Ketentuan adanya masa percobaan tidak berlaku untuk Perjanjian Kerja Waktu
Tertentu.
Lama masa percobaan paling lama 3 (tiga) bulan, yang berarti bahwa masa
percobaan dapat diadakan untuk waktu kurang dari 3 (tiga) bulan, misalnya 1
(bulan), 1 1/2 (satu setengah) bulan, 2 (dua) bulan, 2 1/2 (dua setengah)
bulan. Jika masa percobaan lamanya kurang dari 3 (tiga) bulan, tidak boleh diadakan
masa percobaan lain dengan dalih lamanya masa percobaan belum mencapai 3 (tiga)
bulan, sebab masa percobaan hanya boleh diadakan 1 (satu) kali saja. Masa masa
percobaan ini harus dinyatakan secara tertulis lebih dahulu.
2. Yang Dapat Membuat Perjanjian Kerja
Pembuatan
kontrak kerja hanya dapat dilakukan oleh orang dewasa. Pengertian orang dewasa
di sini adalah:
• Menurut KUH Perdata, seseorang dianggap telah dewasa dan karenanya mampu
bertindak dalam lalu lintas hukum, jika telah berumur 21 (dua puluh satu) tahun
atau telah kawin.
• Menurut Hukum Adat, seseorang disebut sebagai orang dewasa jika sudah
dipandang sebagai akil balik atau sudah kawin. Biasanya telah berumur 16 (enam
belas) tahun atau 18 (delapan belas) tahun.
• Menurut Hukum Perburuhan, orang dewasa ialah orang laki-laki maupun perempuan
yang berumur 18 tahun ke atas (Pasal 1 ayat (1) huruf b Undang-undang No. 12
Tahun 1948 tentang Undang-Undang Kerja Tahun 1984).

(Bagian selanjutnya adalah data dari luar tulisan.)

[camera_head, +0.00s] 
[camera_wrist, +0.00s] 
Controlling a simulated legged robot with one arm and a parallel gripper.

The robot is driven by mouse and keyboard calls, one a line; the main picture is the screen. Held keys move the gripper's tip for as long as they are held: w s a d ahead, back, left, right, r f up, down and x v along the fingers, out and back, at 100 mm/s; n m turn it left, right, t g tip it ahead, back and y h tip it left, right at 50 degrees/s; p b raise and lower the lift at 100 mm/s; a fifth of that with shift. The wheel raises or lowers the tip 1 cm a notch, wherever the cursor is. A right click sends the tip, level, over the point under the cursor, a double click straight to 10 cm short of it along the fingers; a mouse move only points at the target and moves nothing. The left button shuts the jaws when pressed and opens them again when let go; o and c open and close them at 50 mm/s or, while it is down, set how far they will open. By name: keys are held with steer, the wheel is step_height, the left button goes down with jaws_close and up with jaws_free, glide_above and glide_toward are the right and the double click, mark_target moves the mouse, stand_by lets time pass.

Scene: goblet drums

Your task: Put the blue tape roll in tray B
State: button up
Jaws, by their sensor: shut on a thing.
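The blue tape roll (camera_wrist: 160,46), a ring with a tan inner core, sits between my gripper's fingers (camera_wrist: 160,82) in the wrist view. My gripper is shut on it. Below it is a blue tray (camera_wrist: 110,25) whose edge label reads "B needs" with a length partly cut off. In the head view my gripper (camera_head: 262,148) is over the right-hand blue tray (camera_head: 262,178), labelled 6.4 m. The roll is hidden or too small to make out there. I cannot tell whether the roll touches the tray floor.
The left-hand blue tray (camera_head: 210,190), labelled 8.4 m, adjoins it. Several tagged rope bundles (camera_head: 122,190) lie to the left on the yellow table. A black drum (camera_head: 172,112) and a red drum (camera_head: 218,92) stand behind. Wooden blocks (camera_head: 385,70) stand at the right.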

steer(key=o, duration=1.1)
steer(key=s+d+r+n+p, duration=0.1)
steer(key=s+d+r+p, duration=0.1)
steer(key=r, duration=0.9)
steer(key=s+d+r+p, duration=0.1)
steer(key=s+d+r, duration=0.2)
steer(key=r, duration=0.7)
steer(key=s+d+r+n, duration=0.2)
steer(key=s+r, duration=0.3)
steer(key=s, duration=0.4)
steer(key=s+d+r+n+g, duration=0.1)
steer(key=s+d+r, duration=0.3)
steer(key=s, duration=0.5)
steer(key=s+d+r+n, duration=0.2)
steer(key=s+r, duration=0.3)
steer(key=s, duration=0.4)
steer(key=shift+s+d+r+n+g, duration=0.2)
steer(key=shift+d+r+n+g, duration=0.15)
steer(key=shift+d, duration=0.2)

Berdasarkan uraian di atas maka orang yang dapat membuat perjanjian kerja
adalah orang laki-laki maupun perempuan yang berumur 18 tahun ke atas, tidak
peduli sudah kawin atau belum.
Menurut hukum perburuhan, orang yang belum dewasa dibagi atas :
• Anak, ialah orang laki-laki maupun perempuan yang berumur 14 tahun ke bawah.
• Orang muda, ialah orang laki-laki
maupun perempuan yang berumur di atas 14 tahun, akan tetapi di bawah 18 tahun.

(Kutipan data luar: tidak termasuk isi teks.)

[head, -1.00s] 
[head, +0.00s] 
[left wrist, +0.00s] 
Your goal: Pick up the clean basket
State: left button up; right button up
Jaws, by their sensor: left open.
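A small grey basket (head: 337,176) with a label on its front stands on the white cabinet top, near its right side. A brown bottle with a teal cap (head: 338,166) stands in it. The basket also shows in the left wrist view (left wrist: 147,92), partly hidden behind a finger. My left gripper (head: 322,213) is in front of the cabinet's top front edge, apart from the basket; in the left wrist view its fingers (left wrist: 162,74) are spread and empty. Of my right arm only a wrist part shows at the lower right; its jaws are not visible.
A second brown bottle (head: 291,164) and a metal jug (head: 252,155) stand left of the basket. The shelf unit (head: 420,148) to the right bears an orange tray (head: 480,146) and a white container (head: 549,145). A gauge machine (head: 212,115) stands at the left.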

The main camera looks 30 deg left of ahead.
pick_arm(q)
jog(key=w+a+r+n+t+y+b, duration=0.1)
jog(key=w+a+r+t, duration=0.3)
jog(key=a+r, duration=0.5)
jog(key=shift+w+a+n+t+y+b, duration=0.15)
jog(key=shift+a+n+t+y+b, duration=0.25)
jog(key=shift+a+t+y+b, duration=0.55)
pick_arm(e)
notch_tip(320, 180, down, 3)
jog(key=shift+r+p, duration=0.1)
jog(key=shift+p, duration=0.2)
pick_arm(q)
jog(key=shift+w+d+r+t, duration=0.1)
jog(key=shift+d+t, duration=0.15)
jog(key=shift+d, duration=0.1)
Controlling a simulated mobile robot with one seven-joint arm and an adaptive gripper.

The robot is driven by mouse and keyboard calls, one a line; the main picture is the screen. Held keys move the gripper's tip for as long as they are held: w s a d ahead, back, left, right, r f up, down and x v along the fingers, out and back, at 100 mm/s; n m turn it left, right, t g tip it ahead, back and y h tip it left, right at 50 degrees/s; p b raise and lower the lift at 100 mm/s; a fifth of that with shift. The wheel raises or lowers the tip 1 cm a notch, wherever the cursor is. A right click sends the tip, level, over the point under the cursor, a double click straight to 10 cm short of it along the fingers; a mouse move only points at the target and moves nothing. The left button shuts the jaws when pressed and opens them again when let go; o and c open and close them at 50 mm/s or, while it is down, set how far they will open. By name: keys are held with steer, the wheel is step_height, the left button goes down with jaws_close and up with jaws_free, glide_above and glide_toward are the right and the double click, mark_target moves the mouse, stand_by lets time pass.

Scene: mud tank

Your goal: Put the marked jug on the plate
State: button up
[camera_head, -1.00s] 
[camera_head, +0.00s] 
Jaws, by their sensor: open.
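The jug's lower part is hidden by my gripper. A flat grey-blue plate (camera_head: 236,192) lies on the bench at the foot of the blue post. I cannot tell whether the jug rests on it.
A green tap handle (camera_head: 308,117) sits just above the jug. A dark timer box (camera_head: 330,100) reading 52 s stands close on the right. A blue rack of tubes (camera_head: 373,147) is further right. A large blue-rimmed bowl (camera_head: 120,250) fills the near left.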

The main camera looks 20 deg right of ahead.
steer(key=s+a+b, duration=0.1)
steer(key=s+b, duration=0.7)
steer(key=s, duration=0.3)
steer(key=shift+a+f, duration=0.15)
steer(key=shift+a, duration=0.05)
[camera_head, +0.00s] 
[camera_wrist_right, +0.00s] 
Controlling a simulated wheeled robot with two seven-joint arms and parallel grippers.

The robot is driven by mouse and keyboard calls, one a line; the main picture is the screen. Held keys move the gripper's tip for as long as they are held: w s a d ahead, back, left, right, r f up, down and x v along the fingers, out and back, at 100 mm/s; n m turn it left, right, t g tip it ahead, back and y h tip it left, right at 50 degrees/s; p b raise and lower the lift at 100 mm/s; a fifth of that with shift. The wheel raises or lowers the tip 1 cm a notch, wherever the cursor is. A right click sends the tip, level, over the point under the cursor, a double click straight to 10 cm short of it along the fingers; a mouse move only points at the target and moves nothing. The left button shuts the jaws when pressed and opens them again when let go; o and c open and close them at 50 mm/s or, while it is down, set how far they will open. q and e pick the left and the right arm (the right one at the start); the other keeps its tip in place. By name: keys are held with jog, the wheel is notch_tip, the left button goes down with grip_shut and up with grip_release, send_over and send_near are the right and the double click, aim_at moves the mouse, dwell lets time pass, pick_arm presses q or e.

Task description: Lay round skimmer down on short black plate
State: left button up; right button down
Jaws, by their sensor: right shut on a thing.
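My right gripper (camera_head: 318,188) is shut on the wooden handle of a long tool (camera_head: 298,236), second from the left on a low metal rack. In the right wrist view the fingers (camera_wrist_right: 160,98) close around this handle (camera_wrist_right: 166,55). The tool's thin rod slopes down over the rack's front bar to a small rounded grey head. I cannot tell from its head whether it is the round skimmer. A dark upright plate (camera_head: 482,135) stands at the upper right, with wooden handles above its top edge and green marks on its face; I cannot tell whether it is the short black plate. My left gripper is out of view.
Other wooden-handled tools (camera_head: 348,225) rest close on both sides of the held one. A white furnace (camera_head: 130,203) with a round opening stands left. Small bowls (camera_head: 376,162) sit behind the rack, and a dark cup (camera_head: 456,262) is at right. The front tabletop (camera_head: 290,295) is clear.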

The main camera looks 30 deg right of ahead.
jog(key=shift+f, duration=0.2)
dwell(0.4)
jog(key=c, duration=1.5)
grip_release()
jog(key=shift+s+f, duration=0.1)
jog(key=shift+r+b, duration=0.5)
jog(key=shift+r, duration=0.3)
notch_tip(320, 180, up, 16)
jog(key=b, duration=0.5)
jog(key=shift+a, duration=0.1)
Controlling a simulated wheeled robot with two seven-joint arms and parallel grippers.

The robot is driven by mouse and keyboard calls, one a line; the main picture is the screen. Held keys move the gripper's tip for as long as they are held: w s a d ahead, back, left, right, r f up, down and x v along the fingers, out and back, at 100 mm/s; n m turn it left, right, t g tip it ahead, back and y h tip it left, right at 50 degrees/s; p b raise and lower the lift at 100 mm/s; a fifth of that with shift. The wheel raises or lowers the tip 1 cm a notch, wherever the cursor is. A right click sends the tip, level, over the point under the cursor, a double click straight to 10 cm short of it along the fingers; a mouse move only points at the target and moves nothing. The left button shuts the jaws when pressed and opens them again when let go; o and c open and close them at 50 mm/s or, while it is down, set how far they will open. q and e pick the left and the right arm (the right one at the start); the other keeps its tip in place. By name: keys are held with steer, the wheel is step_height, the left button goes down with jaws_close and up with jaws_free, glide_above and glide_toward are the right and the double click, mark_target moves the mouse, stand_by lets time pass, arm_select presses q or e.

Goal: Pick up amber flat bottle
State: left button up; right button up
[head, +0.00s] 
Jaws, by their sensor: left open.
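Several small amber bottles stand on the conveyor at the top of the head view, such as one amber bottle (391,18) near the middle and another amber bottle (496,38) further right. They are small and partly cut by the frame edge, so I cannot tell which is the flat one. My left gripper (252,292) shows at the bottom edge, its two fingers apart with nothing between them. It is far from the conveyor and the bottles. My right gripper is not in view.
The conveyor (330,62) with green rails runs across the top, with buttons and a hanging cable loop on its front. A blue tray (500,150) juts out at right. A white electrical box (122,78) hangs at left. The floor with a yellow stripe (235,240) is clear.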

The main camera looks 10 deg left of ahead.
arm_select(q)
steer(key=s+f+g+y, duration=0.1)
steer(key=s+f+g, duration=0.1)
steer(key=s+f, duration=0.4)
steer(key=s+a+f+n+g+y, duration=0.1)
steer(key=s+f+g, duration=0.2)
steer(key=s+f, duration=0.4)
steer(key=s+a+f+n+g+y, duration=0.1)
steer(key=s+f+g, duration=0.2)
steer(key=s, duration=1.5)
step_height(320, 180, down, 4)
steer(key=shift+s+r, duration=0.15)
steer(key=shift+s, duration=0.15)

Dalam Undang-undang Kerja disebutkan bahwa anak tidak boleh menjalankan
pekerjaan (pasal 2), dengan kata lain anak tidak dapat mengadakan perjanjian
kerja.
3. Bentuk Perjanjian Kerja
Bentuk
dari Perjanjian Kerja untuk waktu tertentu berbeda dengan perjanjian kerja
untuk waktu tidak tertentu.
Bagi perjanjian kerja untuk waktu tertentu harus dibuat secara tertulis dengan
menggunakan bahasa Indonesia dan tulisan latin, serta harus memuat :
1. nama dan alamat pengusaha/perusahaan
2. nama, alamat, umur dan jenis kelamin buruh
3. jabatan atau jenis/macam pekerjaan
4. besarnya upah serta cara pembayarannya
5. hak dan kewajiban buruh
6. hak dan kewajiban pengusaha
7. syarat-syarat kerjanya
8. jangka waktu berlakunya perjanjian kerja
9. tempat atau lokasi kerja
10. tempat dan tanggal Perjanjian Kerja dibuat dan tanggal mulai berlaku.

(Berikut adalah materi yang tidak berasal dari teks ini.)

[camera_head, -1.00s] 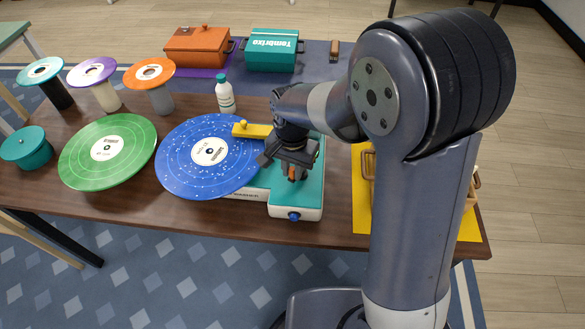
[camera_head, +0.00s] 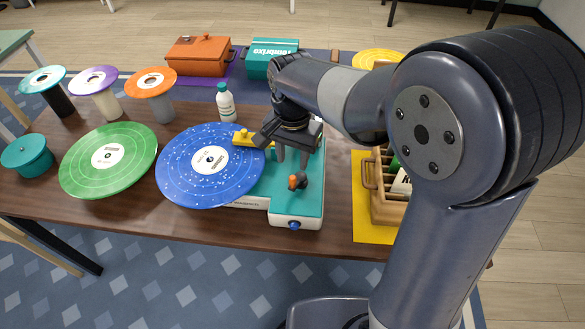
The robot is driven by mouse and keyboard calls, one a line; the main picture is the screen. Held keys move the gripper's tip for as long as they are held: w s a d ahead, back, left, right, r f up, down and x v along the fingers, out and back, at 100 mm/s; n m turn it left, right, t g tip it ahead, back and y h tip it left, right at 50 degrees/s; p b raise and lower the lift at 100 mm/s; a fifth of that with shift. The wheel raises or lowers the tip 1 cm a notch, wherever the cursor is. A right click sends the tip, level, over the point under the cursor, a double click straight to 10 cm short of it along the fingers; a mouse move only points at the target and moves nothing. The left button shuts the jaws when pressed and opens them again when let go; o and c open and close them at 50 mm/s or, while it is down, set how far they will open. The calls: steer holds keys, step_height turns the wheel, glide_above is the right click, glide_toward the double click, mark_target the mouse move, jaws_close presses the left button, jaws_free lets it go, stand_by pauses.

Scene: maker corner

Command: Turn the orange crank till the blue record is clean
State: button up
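The blue record (camera_head: 185,170) lies flat on the teal-and-white machine (camera_head: 307,205) and is covered with small white specks around its pale label. A yellow arm piece (camera_head: 243,138) reaches over its back right edge. The orange crank (camera_head: 298,180) stands on the teal top, to the right of the record, with a dark part beside its orange knob. My gripper (camera_head: 292,161) is just behind and above the crank. Its two fingers point down, spread apart with nothing seen between them, and look clear of the knob.
A green record (camera_head: 107,160) lies left of the blue one. A teal pot (camera_head: 27,153), several disc-topped stands and a white bottle (camera_head: 226,103) stand around them. A wooden crate (camera_head: 372,174) stands on a yellow mat (camera_head: 369,228) at right.

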Perjanjian kerja untuk waktu tertentu dibuat rangkap 3 (tiga) dan masing-masing
untuk buruh, pengusaha dan Kantor Departemen Tenaga Kerja setempat.
Perjanjian kerja untuk waktu tertentu harus didaftarkan pada Kandep setempat
dalam waktu selambat-lambatnya 14 (empat belas) hari sejak ditandatangani.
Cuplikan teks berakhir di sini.